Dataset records
* * *

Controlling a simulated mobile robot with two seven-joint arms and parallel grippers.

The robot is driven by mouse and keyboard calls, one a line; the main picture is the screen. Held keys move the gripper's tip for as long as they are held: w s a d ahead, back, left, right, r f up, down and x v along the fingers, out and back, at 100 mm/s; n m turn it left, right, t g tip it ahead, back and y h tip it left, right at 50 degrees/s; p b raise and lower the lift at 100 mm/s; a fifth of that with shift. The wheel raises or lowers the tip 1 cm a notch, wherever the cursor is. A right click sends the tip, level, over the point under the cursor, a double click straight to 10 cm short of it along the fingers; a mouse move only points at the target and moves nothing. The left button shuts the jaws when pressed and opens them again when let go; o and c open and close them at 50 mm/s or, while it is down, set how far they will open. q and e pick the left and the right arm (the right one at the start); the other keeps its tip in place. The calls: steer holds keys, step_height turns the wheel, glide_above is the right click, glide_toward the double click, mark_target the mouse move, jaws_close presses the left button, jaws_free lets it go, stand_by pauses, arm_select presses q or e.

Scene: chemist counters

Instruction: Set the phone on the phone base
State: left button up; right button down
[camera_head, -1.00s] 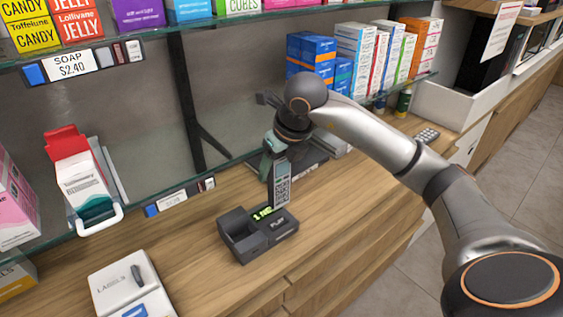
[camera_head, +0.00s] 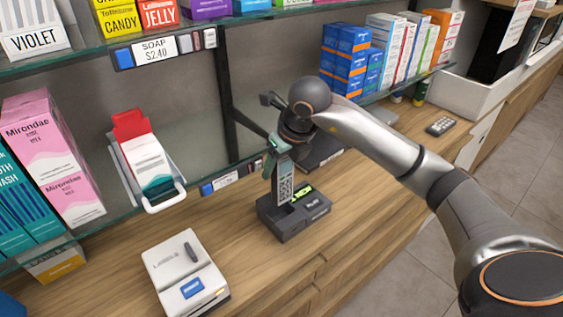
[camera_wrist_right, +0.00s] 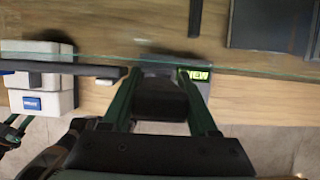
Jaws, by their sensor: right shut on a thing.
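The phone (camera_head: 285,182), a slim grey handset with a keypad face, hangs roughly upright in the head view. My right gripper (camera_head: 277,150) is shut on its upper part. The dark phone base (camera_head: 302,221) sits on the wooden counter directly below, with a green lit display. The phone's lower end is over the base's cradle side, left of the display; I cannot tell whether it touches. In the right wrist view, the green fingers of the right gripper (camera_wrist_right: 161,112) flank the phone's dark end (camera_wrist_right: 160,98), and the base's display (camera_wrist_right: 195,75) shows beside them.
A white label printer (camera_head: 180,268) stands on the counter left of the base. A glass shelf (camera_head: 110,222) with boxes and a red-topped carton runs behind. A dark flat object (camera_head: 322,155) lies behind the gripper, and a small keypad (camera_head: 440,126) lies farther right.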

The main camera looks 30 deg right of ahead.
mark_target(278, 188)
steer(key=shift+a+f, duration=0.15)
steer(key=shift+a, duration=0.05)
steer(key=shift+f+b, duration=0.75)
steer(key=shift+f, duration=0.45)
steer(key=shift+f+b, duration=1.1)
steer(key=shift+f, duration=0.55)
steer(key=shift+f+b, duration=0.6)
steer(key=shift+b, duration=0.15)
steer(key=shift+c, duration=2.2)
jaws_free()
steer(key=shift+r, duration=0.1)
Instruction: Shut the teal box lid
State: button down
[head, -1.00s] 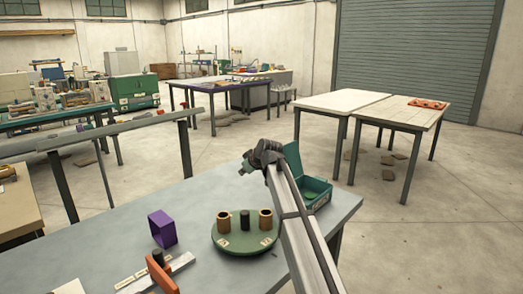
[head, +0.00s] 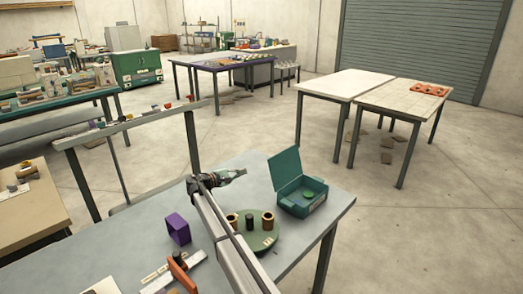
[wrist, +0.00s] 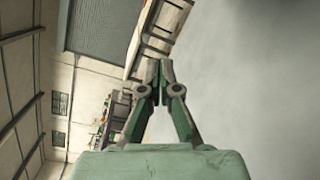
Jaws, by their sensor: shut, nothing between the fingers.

* * *

- _Task prompt_
The copy should hold exactly the lines from the line containing "[wrist, +0.00s]" through the end of the data, both ends included, and no pictures.

- _Right answer_
[wrist, +0.00s] 
Jaws, by their sensor: shut, nothing between the fingers.

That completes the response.